Scan the entries below and extract each line with the word "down" in it.

--------------------------------------------------

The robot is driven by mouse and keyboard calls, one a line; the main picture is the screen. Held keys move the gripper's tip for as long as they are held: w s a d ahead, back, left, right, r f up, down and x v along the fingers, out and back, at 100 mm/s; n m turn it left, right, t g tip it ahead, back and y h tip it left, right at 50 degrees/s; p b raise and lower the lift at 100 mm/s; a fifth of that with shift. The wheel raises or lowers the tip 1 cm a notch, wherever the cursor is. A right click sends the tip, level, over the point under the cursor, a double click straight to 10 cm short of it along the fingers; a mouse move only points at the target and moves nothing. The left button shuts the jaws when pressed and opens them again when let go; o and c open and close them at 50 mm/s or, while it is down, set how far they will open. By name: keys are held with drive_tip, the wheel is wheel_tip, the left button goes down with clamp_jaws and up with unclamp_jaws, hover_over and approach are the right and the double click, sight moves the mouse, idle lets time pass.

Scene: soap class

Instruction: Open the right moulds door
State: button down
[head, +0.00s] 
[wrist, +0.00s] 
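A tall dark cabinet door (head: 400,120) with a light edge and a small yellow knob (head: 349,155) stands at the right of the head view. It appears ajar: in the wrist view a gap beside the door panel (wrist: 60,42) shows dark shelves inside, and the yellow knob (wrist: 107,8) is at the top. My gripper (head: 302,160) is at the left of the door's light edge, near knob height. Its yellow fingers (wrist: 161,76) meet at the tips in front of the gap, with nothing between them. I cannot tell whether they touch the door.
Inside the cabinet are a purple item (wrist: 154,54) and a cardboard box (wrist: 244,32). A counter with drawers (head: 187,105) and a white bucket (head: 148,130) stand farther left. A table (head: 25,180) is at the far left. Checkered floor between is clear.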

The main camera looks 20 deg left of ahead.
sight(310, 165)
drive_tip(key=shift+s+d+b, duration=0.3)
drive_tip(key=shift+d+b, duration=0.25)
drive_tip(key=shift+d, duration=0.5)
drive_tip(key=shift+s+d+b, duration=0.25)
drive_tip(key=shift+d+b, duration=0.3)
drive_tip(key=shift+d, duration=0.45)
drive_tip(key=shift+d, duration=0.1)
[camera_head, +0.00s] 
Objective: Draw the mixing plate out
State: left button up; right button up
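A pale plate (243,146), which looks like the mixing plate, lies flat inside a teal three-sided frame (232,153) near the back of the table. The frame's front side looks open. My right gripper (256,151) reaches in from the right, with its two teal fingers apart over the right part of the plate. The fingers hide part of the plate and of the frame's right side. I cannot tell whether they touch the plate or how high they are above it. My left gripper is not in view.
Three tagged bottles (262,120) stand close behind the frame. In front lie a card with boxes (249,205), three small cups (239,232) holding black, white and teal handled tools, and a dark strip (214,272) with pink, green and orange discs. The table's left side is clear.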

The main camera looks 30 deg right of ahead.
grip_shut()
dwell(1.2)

--------------------------------------------------

# CORRECT RESPONSE
The robot is driven by mouse and keyboard calls, one a line; the main picture is the screen. Held keys move the gripper's tip for as long as they are held: w s a d ahead, back, left, right, r f up, down and x v along the fingers, out and back, at 100 mm/s; n m turn it left, right, t g tip it ahead, back and y h tip it left, right at 50 degrees/s; p b raise and lower the lift at 100 mm/s; a fifth of that with shift. The wheel raises or lowers the tip 1 cm a notch, wherever the cursor is. A right click sends the tip, level, over the point under the cursor, a double click straight to 10 cm short of it along the fingers; a mouse move only points at the target and moves nothing. The left button shuts the jaws when pressed and opens them again when let go; o and c open and close them at 50 mm/s or, while it is down, set how far they will open. By name: keys are held with drive_tip, the wheel is wheel_tip, the left button goes down with clamp_jaws and up with unclamp_jaws, hover_over and approach are the right and the double click, sight moves the mouse, idle lets time pass.
State: button down

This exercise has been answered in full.